Enterprises that use 100% renewable energy sources and neutralize 100% of the greenhouse gas emissions from these activities are entitled to zero rates. An act of the Executive Branch must define the competence to authorize and supervise the granting of the exemption.
Registration of politicians
A novelty in the text was suggested by senator Soraya Thronicke and accepted by Irajá: the creation of a National Register of Politically Exposed Persons (CNPEP), to be regulated by an act of the Executive Branch and published by the Transparency Portal. The change should also be made in the money laundering law.
The agencies and entities of any branch of the government of the Union, the states, the Federal District, and the municipalities must send the CNPEP manager updated information on their members or former members classified as politically exposed persons under current legislation and regulations. The managing body of the CNPEP must indicate organs and entities that fail to comply with this obligation.
The institutions regulated by the Central Bank must consult the CNPEP to execute money laundering prevention policies and evaluate credit risk through an agreement with the body responsible for the registry defined in mutual understanding. Other institutions may adhere to the agreement with the CNPEP to fight and prevent money laundering.
The opinion includes the provision of virtual asset services without prior authorization in the financial crimes law (Law 7.492, 1986).

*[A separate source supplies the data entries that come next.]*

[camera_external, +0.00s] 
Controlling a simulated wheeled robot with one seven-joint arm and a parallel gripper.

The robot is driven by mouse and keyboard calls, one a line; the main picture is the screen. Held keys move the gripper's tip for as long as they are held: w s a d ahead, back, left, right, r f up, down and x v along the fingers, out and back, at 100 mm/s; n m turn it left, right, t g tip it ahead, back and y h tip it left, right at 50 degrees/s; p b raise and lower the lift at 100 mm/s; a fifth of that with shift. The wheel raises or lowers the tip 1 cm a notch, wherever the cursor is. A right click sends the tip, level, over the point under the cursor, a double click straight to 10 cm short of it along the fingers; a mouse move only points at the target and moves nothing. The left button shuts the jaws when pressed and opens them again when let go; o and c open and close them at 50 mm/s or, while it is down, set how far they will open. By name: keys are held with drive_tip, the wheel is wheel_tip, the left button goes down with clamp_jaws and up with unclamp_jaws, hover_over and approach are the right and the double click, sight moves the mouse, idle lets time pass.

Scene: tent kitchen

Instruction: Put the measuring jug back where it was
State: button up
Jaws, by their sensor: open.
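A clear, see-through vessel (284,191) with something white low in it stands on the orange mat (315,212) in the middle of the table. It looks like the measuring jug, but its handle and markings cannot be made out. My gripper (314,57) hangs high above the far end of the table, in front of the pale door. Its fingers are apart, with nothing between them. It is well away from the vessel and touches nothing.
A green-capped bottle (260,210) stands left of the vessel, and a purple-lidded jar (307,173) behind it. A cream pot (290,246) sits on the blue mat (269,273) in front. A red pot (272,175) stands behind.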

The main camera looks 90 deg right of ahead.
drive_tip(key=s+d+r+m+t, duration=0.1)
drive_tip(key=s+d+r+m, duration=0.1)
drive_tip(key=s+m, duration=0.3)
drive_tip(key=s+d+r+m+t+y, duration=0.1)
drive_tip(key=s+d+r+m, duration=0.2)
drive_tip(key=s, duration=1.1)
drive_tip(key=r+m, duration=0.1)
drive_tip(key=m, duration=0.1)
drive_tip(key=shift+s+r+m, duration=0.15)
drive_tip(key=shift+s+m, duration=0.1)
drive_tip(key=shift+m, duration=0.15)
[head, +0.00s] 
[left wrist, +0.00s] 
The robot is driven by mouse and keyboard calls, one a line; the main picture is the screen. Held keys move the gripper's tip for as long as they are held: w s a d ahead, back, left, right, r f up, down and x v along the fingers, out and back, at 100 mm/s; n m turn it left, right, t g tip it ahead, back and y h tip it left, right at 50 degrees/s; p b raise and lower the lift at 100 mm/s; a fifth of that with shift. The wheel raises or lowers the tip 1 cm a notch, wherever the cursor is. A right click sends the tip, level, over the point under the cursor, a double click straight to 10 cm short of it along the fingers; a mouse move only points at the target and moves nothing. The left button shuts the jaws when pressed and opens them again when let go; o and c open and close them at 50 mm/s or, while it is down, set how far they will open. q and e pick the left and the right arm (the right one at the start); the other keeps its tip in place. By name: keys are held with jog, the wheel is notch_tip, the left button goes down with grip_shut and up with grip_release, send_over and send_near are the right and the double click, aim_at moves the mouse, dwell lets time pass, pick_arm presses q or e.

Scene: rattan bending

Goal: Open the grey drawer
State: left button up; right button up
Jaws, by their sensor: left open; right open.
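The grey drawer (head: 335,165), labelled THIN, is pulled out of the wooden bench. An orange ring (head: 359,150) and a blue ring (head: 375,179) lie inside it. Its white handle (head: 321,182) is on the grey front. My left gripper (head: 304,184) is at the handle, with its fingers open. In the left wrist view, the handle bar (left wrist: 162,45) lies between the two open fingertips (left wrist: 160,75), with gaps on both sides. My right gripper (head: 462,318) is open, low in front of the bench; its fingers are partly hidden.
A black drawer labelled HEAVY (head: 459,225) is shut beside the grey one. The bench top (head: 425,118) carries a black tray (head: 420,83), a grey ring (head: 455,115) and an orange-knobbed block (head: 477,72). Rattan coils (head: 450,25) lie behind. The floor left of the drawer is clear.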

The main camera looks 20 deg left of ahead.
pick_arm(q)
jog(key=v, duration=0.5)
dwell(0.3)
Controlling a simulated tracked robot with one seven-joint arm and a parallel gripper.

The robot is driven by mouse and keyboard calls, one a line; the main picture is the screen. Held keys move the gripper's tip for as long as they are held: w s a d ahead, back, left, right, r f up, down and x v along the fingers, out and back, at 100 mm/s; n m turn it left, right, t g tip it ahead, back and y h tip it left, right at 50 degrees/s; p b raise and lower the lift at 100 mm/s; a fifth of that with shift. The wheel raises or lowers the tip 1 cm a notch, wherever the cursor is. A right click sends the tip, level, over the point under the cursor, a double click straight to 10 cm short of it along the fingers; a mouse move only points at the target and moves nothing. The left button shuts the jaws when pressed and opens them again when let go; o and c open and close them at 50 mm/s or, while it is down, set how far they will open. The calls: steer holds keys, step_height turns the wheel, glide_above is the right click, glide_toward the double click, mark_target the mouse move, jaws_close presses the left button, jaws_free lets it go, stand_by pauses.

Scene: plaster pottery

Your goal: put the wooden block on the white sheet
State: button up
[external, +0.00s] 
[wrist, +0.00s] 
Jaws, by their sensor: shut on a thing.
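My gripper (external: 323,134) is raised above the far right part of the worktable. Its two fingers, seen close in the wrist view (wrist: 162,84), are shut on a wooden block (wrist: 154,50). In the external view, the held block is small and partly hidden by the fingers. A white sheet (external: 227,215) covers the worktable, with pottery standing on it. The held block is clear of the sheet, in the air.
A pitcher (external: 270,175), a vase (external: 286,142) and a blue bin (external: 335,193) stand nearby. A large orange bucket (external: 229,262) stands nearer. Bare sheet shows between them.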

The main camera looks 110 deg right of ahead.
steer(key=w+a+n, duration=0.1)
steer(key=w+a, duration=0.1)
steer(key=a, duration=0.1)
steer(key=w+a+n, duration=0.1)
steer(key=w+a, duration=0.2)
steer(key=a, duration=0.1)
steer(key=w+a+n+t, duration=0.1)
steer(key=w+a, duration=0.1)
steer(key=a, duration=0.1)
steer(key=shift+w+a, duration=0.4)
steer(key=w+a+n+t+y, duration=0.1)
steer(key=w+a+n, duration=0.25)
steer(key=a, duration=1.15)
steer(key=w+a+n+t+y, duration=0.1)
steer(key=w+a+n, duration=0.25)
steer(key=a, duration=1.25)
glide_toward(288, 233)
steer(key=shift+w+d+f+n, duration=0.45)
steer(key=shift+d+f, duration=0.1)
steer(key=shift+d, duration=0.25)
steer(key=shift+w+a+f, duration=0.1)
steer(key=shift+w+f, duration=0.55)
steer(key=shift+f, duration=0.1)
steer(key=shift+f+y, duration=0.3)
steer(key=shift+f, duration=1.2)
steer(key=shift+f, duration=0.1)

The penalty is imprisonment for one to four years and a fine.
The text also inserts in the Penal Code (Decree-Law 2.848, 1940) the fraud in the provision of virtual assets, typified as “organizing, managing, offering wallets or intermediating operations involving virtual assets to obtain an illicit advantage, to the detriment of others, inducing or keeping someone in error, through artifice, trickery, or any other fraudulent means”. The penalty is imprisonment for four to eight years.